• What to work on: Extract from the listing each line in which the word "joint" appears.

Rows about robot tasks
────────────────

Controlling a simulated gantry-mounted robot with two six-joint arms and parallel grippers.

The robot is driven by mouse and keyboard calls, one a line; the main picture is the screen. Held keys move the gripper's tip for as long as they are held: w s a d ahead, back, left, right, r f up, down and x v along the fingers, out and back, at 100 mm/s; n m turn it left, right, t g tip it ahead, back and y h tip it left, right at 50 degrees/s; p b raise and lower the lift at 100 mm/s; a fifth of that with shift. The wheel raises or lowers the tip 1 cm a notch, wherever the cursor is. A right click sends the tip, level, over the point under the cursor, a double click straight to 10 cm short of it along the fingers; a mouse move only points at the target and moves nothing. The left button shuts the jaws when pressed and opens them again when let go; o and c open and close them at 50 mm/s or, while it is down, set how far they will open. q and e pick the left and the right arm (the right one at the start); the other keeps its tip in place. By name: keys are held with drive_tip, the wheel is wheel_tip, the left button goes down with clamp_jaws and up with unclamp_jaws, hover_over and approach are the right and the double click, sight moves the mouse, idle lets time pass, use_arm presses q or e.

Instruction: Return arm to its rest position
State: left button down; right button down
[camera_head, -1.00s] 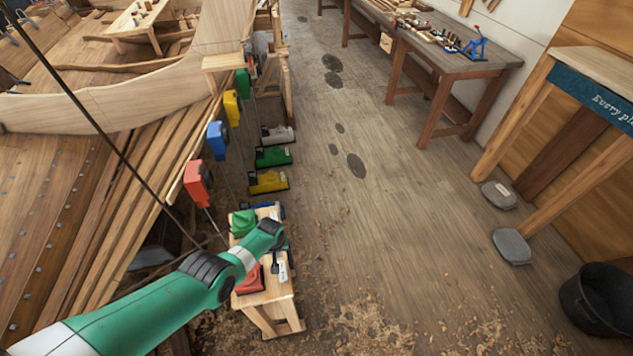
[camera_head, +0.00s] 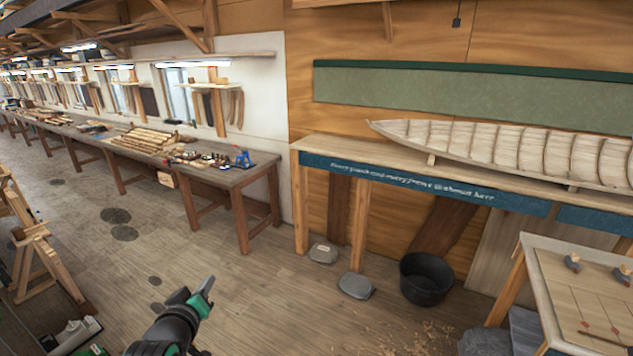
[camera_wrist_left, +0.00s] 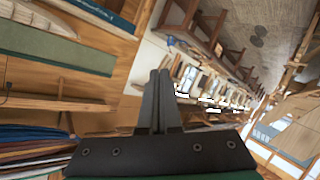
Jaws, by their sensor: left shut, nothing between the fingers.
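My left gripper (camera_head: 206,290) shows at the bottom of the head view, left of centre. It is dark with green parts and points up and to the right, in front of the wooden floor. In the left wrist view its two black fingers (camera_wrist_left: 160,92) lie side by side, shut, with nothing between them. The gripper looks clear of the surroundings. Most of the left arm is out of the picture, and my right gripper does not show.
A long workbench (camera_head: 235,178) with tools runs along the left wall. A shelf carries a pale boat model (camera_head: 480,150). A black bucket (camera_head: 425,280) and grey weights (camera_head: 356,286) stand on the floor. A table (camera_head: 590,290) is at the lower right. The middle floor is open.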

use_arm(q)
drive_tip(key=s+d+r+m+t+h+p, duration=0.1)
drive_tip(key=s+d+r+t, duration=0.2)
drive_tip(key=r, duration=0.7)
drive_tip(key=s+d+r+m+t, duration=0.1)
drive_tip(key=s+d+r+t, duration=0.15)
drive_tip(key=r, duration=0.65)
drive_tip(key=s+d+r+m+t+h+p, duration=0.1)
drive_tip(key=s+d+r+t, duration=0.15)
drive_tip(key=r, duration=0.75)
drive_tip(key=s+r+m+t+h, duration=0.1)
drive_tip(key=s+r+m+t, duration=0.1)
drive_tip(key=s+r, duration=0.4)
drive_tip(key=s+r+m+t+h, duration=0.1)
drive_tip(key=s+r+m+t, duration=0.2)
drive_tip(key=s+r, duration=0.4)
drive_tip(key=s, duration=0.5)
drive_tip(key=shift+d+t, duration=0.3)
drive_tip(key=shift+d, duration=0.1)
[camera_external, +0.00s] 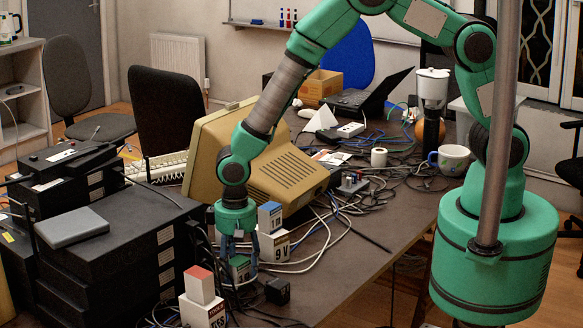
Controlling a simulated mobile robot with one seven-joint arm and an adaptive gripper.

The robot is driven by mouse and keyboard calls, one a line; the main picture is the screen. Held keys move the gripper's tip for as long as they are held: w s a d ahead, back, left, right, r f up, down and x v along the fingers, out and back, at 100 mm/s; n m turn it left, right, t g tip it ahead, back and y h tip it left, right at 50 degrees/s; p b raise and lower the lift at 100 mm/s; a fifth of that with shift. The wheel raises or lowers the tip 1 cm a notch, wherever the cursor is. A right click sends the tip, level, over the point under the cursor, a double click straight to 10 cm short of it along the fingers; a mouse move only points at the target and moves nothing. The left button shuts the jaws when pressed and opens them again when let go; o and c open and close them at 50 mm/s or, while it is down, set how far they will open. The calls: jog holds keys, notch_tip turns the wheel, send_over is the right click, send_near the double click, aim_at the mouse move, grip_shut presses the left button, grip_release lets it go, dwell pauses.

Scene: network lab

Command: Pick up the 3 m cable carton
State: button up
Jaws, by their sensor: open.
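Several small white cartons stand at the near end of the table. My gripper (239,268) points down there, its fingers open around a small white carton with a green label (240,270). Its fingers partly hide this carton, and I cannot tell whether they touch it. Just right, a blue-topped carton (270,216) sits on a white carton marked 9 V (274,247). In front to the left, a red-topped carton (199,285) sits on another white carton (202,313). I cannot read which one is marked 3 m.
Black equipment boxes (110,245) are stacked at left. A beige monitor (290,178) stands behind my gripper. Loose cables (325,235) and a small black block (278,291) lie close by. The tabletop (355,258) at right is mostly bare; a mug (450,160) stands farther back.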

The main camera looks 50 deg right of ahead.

────────────────

• Written answer:
Controlling a simulated gantry-mounted robot with two six-joint arms and parallel grippers.
Controlling a simulated mobile robot with one seven-joint arm and an adaptive gripper.

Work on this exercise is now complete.